長くなっているが、更に興味深い事が書いてあるので続けたい。

日本では覚せい剤などドラックは厳しく取り締まられているが、欧米の中ではマリファナなど合法化されている国もある。

驚くのはノーベル賞経済学を受賞した人がハードドラックも合法化してしまえばいいと言っている。

中南米アメリカなど、いくら取り締まっても埒が開かず、毎年、膨大な数の人が殺されている。

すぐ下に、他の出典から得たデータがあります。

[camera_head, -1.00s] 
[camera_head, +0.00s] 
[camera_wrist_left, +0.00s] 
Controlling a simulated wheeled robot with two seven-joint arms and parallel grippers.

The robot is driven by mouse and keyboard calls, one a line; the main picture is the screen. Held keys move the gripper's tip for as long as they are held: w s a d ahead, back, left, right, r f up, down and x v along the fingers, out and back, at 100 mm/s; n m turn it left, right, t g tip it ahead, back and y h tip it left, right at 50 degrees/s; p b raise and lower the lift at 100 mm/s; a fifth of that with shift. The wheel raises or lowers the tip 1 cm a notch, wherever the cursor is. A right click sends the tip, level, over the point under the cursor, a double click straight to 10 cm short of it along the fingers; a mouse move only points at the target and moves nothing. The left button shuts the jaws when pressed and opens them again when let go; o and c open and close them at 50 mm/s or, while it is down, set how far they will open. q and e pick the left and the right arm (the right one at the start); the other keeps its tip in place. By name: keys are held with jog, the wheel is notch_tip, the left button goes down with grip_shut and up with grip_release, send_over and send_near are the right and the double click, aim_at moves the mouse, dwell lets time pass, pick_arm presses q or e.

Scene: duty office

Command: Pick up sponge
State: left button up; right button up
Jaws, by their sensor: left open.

その結果、巨額の税金を投じて刑務所に送られる数の囚人。

米国の調査だとハードドラックの体験者のうち95%は依存症になる前に止めており、医師の中でもアルコールの方が問題だという人もいるぐらいで、さすれば解禁にした方が税金の無駄使いが減り、麻薬戦争も暴力団の資金源となることもなくなり、煙草と同じようにドラッグが店で売っている状態のすればいいと。

結局のところ人間は何かに依存して生きている。

セックス、恋愛、趣味、仕事、ギャンブル。

世界の法律もまちまちでスイスには安楽死ツアーなるものもあるらしい。

オランダ、ベルギー、ルクセンブルク安楽死が合法化されている。

これには私も大賛成だ。

 北欧などでは「個人の自由を最大限尊重し、人生は自己決定に委ねられるべきだ」という新しい社会常識が進み売春、マリファナ安楽死が合法化され、この流れはますます広がりをみせている。

然し日本では、これらのことが国会で審議されることは、まずあるまい。

話を戻すが、以前、戦争法案反対なる左派系のおばさんたちが署名運動をしていたところを通りすがった時、案の定、署名を求めて来たので断った。

そしたら、そのおばさん「戦争が起きてもいいのですか」と問うてきた。

それはおかしい、私が署名しなかったから戦争が起きる。

今の時代、日本が戦争するなど滅多やたらと起きるものではない統治機構になっている。

然し、例外はある。

尖閣を占領された場合と、ミサイルを撃ち込まれた時、これで何も報復をしなければ何のために軍事予算を拡張してきたのだ。

著者とは少し思想を異にするが、伊藤博文の如く、この時を死に場所として老兵なりとも一兵卒として参戦するね。